Genre: Strips et strip-teases.
Format: Histoires courtes regroupées une première fois en 1976 dans un tome unique (Cinémas) aux éditions Faiseur d’Images, et une deuxième fois en 1982 dans deux tomes (Cinéma 1 et 2) aux éditions Glénat.
Le septième art et le neuvième art, deux moyens de raconter des histoires sur des supports diamétralement opposés car si la principale caractéristique du cinéma est, comme son nom l’indique, le mouvement (en grec, kinema), la bande-dessinée est une série d’images immobiles. Et pourtant, à bien y réfléchir, l’image en mouvement du cinéma n’est qu’une illusion d’optique résultant de la succession rapide d’une série d’images fixes. De ce fait, les deux supports sont-ils vraiment si différents? Ne pourrait-on pas recréer le cinéma en bande-dessinée? C’est à cette gageure que s’attaque André-François Barbe (1936-2014) à travers une série de courts récits fort justement baptisés Cinémas. Silence, on tourne!
Œuvre hybride, Cinéma (ou Cinémas, selon l’édition à laquelle on se réfère) ne ressemble à aucune autre bande-dessinée. Il n’y a pas de personnage principal ou récurrent, pas de dialogues (à deux-trois répliques près) et le plus souvent, pas de véritable histoire. Même la mise en page est atypique avec des strips verticaux évoquant des pellicules de film et comportant le plus souvent 7 cases chacun pour un total de 21 cases par page et, la plupart des récits s’étendant sur deux pages, 42 cases par histoire (Hé oui, on pouvait déjà trouver la réponse à la grande question sur la vie, l’univers et le reste dans une BD parue deux ans avant que Douglas Adams ne la mentionne dans son œuvre).

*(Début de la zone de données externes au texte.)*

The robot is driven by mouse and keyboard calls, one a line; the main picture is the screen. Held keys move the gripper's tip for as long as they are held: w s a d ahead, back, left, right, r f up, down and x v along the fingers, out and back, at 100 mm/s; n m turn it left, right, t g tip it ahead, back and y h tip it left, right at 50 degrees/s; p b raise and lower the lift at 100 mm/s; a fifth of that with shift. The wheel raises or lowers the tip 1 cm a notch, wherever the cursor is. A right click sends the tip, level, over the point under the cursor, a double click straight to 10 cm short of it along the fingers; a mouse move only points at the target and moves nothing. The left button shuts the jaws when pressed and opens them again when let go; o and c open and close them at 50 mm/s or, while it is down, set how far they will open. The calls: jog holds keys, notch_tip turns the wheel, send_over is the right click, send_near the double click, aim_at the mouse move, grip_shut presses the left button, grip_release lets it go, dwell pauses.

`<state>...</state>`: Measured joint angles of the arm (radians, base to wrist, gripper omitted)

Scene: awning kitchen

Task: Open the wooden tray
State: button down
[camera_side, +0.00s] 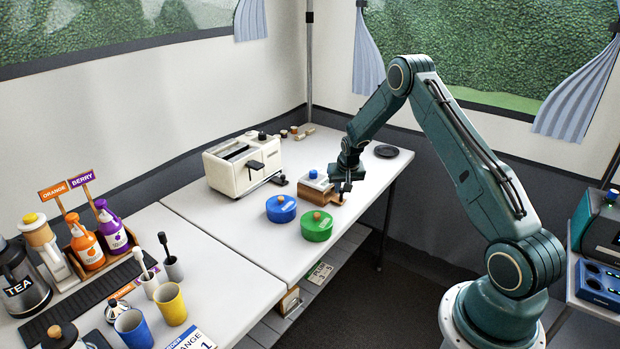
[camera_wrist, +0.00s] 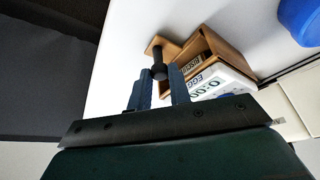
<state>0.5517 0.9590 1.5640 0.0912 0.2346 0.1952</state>
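The wooden tray (camera_side: 316,193) is a small brown drawer in a wooden housing, on the far part of the white counter. In the wrist view, the wooden tray (camera_wrist: 186,52) stands partly out of its housing, with its inside showing. Its dark round knob (camera_wrist: 158,70) sits on the front board. My gripper (camera_side: 345,188) is at the tray's right end, low over the counter. In the wrist view, the two blue fingers of my gripper (camera_wrist: 159,78) stand on either side of the knob and appear to touch it.
A white egg timer (camera_wrist: 218,85) sits on the housing. Blue (camera_side: 281,208) and green (camera_side: 316,225) lidded pots stand in front of the tray. A cream toaster (camera_side: 243,165) is to the left. A dark plate (camera_side: 387,151) lies behind at right. The counter's edge runs close to the tray.

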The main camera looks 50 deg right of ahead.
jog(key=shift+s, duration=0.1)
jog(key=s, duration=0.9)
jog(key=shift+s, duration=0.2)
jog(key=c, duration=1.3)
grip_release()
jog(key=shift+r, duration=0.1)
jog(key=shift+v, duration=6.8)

Ce format permet à Barbe d’utiliser un découpage décomposant au maximum les mouvements de ses personnages, donnant ainsi au lecteur l’impression de regarder réellement les images fixes d’un film pour en recréer le mouvement dans sa tête.
Dans ce domaine, Barbe est un précurseur puisque ce procédé sera réutilisé de nos jours par le mangaka Yûsuke Murata pour certaines séquences de la version webcomic de One Punch Man. Pour ceux qui ne connaissent que l’édition papier qui zappe ces passages, voici ce que cela donne:
Barbe en profite pour utiliser des procédés inhérents au cinéma mais sans les limites de ce dernier. Ainsi, un de ses récits repose sur un zoom sur le médaillon d’une femme, puis sur celui de la femme représentée sur ce médaillon, puis sur celui que porte la femme visible sur ce deuxième médaillon, lequel représente également une femme sur laquelle… Et ainsi de suite. Et comme chaque médaillon représente une femme un peu moins habillée que celle qui le porte, on assiste ainsi à un strip-tease assez original dans sa forme.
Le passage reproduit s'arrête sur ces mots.